8 thoughts on “CD Player Powered 555 Piano Goes Accordion To Plan

  1. Love it. As a kid a favorite was a battery (literally an “A” battery), speaker and motor in series and pitch was controlled by gripping the motor spindle (gear). That was in the pre-555 era. Says a lot about my (lack of) musical ability. My parents survived.

    This has it all. The CD’s DC brushed motor as an AC generator, then rectifier / power supply and then 555, buttons shorting series resistors and speaker driven by the 555 driven (buffered) output. There’s a bit of calculation that went on to get the right resistor values.

    There’s a lot happening that isn’t obvious here. If I were to do this with a transistor astable multi-vibrator then the frequency of the sound would rapidly increase as the supply voltage dropped so that the base bias drive voltage wasn’t much more than the the ON Vbe of the transistors. This doesn’t happen with the 555 because the 555 design has been very careful to make it as Vcc independent as possible.

    It would sound much better with a saw wave than a square wave or even a sine wave. The saw wave exists but it’s in a part of the circuit that doesn’t have enough drive current to drive a speaker. Perhaps one or two of the (UC/LMC) 555’s friends: the (UC / uA) 741’s op-amps as drive with two bipolar transistors and maybe one or two as an integrator – square to saw to sine. Perhaps an op-amp with lower voltage operation would be needed.

    And YES! This is definitely a HACK!

  2. Great device., especially the self powering. Presumably it is the speaker that requires the most power, so I wonder if you could hook up 7 555 timers in parallel to common speaker drive and get chords on pretty much the same power?

    1. The original is here –

      “in parallel” well that is simple to say. The output of the 555 is a square wave. The power consumption is the speaker transitioning from one state (0 or 1) to the other state (1 or 0) respectively.

      The power consumption of the 555 itself is negligible in this circuit especially if you use a CMOS 555.

      For more channels (polyphonics) the problem becomes one of power consumption or signal mixing depending on how you mix the signals. Or both.

      If you just mix all the 555 square wave outputs together with resistors then you end up with an analogue signal and would need a class “D” amplifier to conserve power consumption. Perhaps that could be done with another 555 as a class “D” mixer amp.

      Alternatively you cold digitally mix the signals. Logically it would evaluate to a 7 input (one octave) XOR gate. In practice two CMOS ICs – quad 2 input XOR’s may do it (CD4070). Then the signal is still digital, just a “more complex” square wave with many more transitions. But remember – it’s the transitions driving the speaker that consume the power.

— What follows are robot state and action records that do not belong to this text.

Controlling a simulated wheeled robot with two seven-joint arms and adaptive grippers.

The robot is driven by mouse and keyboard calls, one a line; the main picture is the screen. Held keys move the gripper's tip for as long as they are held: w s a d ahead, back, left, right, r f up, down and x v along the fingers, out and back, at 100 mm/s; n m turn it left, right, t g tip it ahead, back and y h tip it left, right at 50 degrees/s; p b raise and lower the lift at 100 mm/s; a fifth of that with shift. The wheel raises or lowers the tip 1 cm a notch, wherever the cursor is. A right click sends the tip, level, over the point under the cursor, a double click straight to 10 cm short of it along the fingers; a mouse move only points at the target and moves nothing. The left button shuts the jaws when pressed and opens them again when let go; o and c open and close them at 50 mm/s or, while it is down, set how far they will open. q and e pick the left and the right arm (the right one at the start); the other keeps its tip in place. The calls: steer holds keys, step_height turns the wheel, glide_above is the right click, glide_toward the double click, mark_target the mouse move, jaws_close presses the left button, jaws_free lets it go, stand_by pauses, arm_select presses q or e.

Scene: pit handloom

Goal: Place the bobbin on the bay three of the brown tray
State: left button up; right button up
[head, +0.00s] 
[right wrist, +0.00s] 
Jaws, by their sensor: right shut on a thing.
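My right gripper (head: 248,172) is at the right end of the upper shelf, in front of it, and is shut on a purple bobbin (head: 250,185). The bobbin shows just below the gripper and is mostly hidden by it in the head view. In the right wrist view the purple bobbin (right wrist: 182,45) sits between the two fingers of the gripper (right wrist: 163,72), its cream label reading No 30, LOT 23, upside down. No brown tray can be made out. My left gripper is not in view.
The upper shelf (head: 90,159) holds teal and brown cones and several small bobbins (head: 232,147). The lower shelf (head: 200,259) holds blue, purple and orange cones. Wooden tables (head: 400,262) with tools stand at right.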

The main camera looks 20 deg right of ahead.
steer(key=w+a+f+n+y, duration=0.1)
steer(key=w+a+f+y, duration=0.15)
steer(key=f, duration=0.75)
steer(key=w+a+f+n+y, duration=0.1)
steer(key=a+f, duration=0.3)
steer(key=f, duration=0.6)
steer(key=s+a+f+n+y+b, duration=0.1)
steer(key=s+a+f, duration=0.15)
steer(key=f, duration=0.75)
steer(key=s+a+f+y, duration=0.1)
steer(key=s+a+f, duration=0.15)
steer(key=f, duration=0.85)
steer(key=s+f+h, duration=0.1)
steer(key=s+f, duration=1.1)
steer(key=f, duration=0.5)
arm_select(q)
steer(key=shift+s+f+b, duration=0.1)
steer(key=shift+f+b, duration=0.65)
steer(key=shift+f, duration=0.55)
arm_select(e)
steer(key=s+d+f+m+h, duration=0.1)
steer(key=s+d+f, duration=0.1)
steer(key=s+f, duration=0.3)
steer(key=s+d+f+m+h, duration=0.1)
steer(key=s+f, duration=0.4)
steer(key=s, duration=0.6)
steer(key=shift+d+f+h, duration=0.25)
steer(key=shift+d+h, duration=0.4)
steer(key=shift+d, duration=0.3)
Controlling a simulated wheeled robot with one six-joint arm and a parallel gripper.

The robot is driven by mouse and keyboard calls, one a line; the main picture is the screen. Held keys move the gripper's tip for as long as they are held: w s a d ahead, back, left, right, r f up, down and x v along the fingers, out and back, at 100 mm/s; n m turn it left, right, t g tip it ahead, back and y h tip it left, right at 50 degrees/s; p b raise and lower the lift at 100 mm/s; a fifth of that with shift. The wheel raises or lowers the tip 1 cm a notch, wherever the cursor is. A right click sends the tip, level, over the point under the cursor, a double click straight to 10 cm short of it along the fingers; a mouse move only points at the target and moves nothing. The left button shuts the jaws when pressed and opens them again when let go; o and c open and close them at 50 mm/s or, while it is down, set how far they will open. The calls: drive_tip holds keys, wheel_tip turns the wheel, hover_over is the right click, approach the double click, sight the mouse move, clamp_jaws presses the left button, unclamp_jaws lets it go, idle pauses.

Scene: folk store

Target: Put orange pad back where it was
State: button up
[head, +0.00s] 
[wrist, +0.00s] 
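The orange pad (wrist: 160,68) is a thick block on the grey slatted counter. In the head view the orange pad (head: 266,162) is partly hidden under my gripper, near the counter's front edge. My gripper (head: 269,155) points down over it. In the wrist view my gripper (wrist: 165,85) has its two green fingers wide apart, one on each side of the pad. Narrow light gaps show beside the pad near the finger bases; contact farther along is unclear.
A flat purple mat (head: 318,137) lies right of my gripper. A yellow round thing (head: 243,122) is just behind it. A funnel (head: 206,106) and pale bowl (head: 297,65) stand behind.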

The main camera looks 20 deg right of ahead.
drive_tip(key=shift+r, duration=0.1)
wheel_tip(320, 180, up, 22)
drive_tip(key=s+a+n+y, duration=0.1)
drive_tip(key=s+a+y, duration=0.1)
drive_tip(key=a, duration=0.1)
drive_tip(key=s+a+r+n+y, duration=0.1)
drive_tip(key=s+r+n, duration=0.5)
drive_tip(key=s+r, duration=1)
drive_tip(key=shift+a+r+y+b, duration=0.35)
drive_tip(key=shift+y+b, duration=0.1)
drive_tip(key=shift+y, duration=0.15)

      On a bit of a side topic. People often refrain from using multiple 555 in musical instruments do to the need to continually adjust / trim / tune the oscillators due to component thermal drift. Resistors don’t drift significantly with temperatures that humans exit at. The resistors used in this project are 5% tolerance and there is only one trimmer (tuning) resistor for the 7 frequencies. That is because there is only one capacitor in the RC circuit and it’s that capacitor that has thermal drift that needs to be compensated for.

      The 555 will work equally well with RC, LC or LR circuits for astable oscillation. Inductors (L) don’t drift with temperature, you just have to make sure they don’t move around. We used to do this by winding them on a cylindrical core like a nail, having the winding start at one end and ending at the other then the wires soldered into a circuit board would hold it in place. For finer winding wire we covered the inductor over with paraffin. Candle wax is paraffin with a hardener added so candle wax would be even better than paraffin.

      Also an op-amp can be configured as an integrator. An integrator converts a symmetrical square wave to a symmetrical saw wave and it converts a symmetrical saw wave to a sine wave. It does this extremely accurately and this type of circuit was used in test equipment like noise and distortion meters because the end sine wave is very clean and at the same time you can have a large sweep frequency because your starting with a digital square wave.

      Point being that sine and saw waves sound much better than square waves for a musical instruments.